** Start of DATA SHOWN **
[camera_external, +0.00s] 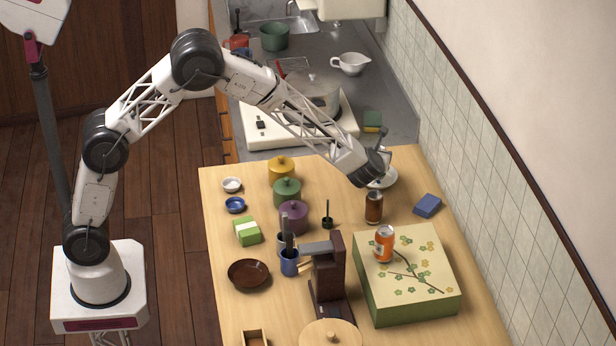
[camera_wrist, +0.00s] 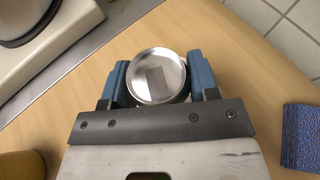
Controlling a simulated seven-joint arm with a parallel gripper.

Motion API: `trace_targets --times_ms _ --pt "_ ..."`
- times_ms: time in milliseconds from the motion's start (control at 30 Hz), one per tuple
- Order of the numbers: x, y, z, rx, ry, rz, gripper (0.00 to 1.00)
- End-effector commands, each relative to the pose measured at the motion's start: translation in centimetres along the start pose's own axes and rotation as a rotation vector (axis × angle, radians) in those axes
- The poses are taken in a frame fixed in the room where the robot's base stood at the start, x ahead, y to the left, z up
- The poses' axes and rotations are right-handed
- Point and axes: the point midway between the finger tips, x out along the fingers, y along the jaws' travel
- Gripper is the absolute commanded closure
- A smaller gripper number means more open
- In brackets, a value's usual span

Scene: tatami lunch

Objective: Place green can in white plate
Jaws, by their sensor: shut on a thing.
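My gripper (camera_external: 384,158) is over the far right part of the wooden table, at the white plate (camera_external: 388,181). In the wrist view its two blue fingers are shut on a can (camera_wrist: 157,76), one on each side. I see the can's round silver top and a thin strip of green at its lower edge. In the external view the wrist hides most of the can and part of the plate. I cannot tell whether the can touches the plate.
A brown can (camera_external: 374,208) stands just in front of the plate. A blue sponge-like block (camera_external: 427,205) lies to the right. An orange can (camera_external: 384,244) stands on a patterned box (camera_external: 420,280). Lidded pots, including a purple one (camera_external: 293,217), are to the left.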

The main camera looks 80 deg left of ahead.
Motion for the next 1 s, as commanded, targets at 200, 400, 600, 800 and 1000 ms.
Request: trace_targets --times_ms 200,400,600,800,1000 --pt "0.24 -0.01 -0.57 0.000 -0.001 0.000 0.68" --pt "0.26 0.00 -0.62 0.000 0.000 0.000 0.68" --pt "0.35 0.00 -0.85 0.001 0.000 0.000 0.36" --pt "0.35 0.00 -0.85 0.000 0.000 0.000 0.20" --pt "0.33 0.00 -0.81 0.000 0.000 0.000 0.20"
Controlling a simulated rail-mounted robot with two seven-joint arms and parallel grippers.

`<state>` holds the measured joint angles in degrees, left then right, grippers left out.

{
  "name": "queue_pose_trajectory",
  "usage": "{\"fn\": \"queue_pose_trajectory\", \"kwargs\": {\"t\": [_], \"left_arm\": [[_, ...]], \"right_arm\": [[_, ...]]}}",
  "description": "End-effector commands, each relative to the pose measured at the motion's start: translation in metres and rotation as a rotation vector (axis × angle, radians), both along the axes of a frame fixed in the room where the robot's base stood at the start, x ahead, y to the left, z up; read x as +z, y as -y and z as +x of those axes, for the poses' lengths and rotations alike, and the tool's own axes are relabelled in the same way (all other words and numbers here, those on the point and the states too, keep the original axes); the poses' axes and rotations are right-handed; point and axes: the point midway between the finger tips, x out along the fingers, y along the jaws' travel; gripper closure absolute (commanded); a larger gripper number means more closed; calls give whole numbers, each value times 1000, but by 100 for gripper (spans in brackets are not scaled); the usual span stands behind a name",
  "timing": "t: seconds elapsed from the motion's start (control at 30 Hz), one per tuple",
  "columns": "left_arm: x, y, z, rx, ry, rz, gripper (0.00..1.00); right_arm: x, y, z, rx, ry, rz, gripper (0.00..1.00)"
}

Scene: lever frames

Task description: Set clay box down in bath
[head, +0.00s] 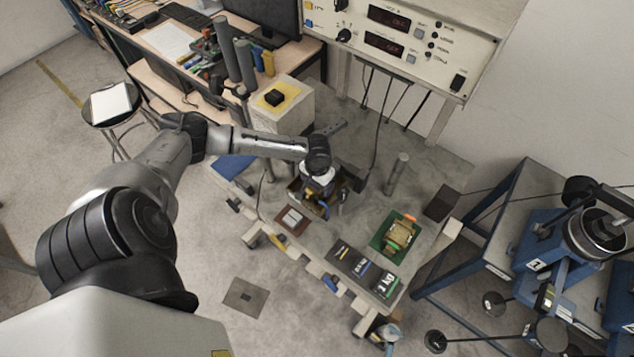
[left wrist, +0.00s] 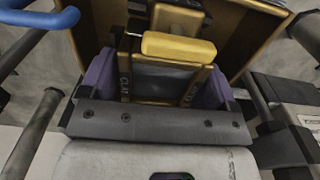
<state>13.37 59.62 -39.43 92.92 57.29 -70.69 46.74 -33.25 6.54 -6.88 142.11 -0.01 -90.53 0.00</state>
** End of DATA SHOWN **
(WHAT YOU SHOULD DO) Exactly the lines from the one with "rz, gripper (0.00..1.00);" through the end of the records should be written out, and only those. Pictures do not belong in the copy.

(OUTPUT OF THE TASK)
  "columns": "left_arm: x, y, z, rx, ry, rz, gripper (0.00..1.00); right_arm: x, y, z, rx, ry, rz, gripper (0.00..1.00)"
}

Scene: lever frames

Task description: Set clay box down in bath
[head, +0.00s] 
[left wrist, +0.00s] 
<state>13.37 59.62 -39.43 92.92 57.29 -70.69 46.74 -33.25 6.54 -6.88 142.11 -0.01 -90.53 0.00</state>

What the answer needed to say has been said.